REQUIREMENTS>
Give all of the lines again, with nothing added or dropped.

[Rows from a dataset]
···

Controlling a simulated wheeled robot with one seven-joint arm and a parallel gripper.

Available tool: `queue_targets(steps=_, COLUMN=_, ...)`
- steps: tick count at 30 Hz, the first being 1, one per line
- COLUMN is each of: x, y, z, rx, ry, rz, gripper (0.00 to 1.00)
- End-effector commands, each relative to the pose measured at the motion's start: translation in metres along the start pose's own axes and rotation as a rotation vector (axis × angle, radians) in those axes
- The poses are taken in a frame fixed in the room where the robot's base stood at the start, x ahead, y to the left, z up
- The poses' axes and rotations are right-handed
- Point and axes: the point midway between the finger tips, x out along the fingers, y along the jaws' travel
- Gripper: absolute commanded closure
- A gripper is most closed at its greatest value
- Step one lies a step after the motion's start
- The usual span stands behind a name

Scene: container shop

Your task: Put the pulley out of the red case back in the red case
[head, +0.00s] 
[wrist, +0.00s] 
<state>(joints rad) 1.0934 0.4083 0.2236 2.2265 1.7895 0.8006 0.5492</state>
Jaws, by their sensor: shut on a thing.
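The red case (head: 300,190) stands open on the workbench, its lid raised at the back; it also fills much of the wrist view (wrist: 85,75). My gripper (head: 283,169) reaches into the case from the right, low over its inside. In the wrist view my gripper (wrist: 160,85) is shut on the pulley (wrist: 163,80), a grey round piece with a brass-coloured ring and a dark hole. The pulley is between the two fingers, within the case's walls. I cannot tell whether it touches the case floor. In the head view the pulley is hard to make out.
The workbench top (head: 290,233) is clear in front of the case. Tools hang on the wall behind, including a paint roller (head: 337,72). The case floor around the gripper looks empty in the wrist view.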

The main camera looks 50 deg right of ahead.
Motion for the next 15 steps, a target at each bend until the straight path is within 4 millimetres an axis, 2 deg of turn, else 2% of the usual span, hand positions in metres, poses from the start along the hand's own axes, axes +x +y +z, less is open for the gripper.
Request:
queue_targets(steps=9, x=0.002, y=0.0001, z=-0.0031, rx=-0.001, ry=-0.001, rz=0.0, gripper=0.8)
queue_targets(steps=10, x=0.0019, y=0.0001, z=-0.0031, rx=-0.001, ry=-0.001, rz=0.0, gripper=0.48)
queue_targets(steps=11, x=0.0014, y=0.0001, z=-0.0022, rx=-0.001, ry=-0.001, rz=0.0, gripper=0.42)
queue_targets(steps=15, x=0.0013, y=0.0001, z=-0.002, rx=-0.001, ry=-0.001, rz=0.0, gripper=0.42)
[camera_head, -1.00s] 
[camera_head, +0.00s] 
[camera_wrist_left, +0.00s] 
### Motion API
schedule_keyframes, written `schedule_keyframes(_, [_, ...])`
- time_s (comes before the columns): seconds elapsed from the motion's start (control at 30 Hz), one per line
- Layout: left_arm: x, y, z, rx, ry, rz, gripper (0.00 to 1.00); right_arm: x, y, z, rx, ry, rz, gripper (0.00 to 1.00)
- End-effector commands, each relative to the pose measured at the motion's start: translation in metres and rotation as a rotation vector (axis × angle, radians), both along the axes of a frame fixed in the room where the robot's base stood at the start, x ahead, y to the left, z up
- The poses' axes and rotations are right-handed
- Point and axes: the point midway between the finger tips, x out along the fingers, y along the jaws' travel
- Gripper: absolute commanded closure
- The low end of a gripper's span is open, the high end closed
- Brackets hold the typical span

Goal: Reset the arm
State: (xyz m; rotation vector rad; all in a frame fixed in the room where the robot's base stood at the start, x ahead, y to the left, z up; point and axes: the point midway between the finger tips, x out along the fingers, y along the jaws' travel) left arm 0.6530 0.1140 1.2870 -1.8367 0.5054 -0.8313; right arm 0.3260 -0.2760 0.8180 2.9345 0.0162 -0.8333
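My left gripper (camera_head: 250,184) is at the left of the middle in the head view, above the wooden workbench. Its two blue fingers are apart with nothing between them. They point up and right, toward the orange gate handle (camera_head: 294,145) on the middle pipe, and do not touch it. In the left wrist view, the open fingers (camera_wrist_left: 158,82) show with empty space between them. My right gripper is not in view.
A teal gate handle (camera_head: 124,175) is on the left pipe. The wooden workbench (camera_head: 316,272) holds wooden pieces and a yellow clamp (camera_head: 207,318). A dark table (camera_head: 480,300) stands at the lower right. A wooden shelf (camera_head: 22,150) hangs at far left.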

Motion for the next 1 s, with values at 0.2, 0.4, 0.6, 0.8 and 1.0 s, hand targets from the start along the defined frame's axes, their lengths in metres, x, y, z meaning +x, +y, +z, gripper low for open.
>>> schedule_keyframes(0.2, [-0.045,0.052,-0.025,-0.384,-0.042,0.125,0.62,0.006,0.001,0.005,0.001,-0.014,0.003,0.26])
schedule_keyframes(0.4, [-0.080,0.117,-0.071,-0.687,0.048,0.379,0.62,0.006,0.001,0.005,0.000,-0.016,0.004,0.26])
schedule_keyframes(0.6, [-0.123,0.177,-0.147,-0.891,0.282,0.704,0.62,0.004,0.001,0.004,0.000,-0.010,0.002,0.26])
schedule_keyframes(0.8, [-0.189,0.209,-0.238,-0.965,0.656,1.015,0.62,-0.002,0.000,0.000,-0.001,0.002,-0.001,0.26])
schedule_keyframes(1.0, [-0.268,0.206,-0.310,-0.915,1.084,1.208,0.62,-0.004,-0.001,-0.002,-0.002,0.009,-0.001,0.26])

···

COMPLETED EXERCISE>
Controlling a simulated wheeled robot with one seven-joint arm and a parallel gripper.

Available tool: `queue_targets(steps=_, COLUMN=_, ...)`
- steps: tick count at 30 Hz, the first being 1, one per line
- COLUMN is each of: x, y, z, rx, ry, rz, gripper (0.00 to 1.00)
- End-effector commands, each relative to the pose measured at the motion's start: translation in metres along the start pose's own axes and rotation as a rotation vector (axis × angle, radians) in those axes
- The poses are taken in a frame fixed in the room where the robot's base stood at the start, x ahead, y to the left, z up
- The poses' axes and rotations are right-handed
- Point and axes: the point midway between the finger tips, x out along the fingers, y along the jaws' travel
- Gripper: absolute commanded closure
- A gripper is most closed at its greatest value
- Step one lies a step after the motion's start
- The usual span stands behind a name

Scene: container shop

Your task: Put the pulley out of the red case back in the red case
[head, +0.00s] 
[wrist, +0.00s] 
<state>(joints rad) 1.0934 0.4083 0.2236 2.2265 1.7895 0.8006 0.5492</state>
Jaws, by their sensor: shut on a thing.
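The red case (head: 300,190) stands open on the workbench, its lid raised at the back; it also fills much of the wrist view (wrist: 85,75). My gripper (head: 283,169) reaches into the case from the right, low over its inside. In the wrist view my gripper (wrist: 160,85) is shut on the pulley (wrist: 163,80), a grey round piece with a brass-coloured ring and a dark hole. The pulley is between the two fingers, within the case's walls. I cannot tell whether it touches the case floor. In the head view the pulley is hard to make out.
The workbench top (head: 290,233) is clear in front of the case. Tools hang on the wall behind, including a paint roller (head: 337,72). The case floor around the gripper looks empty in the wrist view.

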The main camera looks 50 deg right of ahead.
Motion for the next 15 steps, a target at each bend until the straight path is within 4 millimetres an axis, 2 deg of turn, else 2% of the usual span, hand positions in metres, poses from the start along the hand's own axes, axes +x +y +z, less is open for the gripper.
Request:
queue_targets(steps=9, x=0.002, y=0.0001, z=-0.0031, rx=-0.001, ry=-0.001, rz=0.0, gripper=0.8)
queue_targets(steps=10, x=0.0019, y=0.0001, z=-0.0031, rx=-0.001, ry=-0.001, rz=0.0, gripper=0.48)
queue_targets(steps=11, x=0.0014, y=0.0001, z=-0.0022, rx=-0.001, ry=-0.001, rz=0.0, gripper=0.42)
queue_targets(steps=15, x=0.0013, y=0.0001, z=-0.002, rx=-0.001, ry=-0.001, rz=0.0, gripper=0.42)
[camera_head, -1.00s] 
[camera_head, +0.00s] 
[camera_wrist_left, +0.00s] 
### Motion API
schedule_keyframes, written `schedule_keyframes(_, [_, ...])`
- time_s (comes before the columns): seconds elapsed from the motion's start (control at 30 Hz), one per line
- Layout: left_arm: x, y, z, rx, ry, rz, gripper (0.00 to 1.00); right_arm: x, y, z, rx, ry, rz, gripper (0.00 to 1.00)
- End-effector commands, each relative to the pose measured at the motion's start: translation in metres and rotation as a rotation vector (axis × angle, radians), both along the axes of a frame fixed in the room where the robot's base stood at the start, x ahead, y to the left, z up
- The poses' axes and rotations are right-handed
- Point and axes: the point midway between the finger tips, x out along the fingers, y along the jaws' travel
- Gripper: absolute commanded closure
- The low end of a gripper's span is open, the high end closed
- Brackets hold the typical span

Goal: Reset the arm
State: (xyz m; rotation vector rad; all in a frame fixed in the room where the robot's base stood at the start, x ahead, y to the left, z up; point and axes: the point midway between the finger tips, x out along the fingers, y along the jaws' travel) left arm 0.6530 0.1140 1.2870 -1.8367 0.5054 -0.8313; right arm 0.3260 -0.2760 0.8180 2.9345 0.0162 -0.8333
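My left gripper (camera_head: 250,184) is at the left of the middle in the head view, above the wooden workbench. Its two blue fingers are apart with nothing between them. They point up and right, toward the orange gate handle (camera_head: 294,145) on the middle pipe, and do not touch it. In the left wrist view, the open fingers (camera_wrist_left: 158,82) show with empty space between them. My right gripper is not in view.
A teal gate handle (camera_head: 124,175) is on the left pipe. The wooden workbench (camera_head: 316,272) holds wooden pieces and a yellow clamp (camera_head: 207,318). A dark table (camera_head: 480,300) stands at the lower right. A wooden shelf (camera_head: 22,150) hangs at far left.

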Motion for the next 1 s, with values at 0.2, 0.4, 0.6, 0.8 and 1.0 s, hand targets from the start along the defined frame's axes, their lengths in metres, x, y, z meaning +x, +y, +z, gripper low for open.
>>> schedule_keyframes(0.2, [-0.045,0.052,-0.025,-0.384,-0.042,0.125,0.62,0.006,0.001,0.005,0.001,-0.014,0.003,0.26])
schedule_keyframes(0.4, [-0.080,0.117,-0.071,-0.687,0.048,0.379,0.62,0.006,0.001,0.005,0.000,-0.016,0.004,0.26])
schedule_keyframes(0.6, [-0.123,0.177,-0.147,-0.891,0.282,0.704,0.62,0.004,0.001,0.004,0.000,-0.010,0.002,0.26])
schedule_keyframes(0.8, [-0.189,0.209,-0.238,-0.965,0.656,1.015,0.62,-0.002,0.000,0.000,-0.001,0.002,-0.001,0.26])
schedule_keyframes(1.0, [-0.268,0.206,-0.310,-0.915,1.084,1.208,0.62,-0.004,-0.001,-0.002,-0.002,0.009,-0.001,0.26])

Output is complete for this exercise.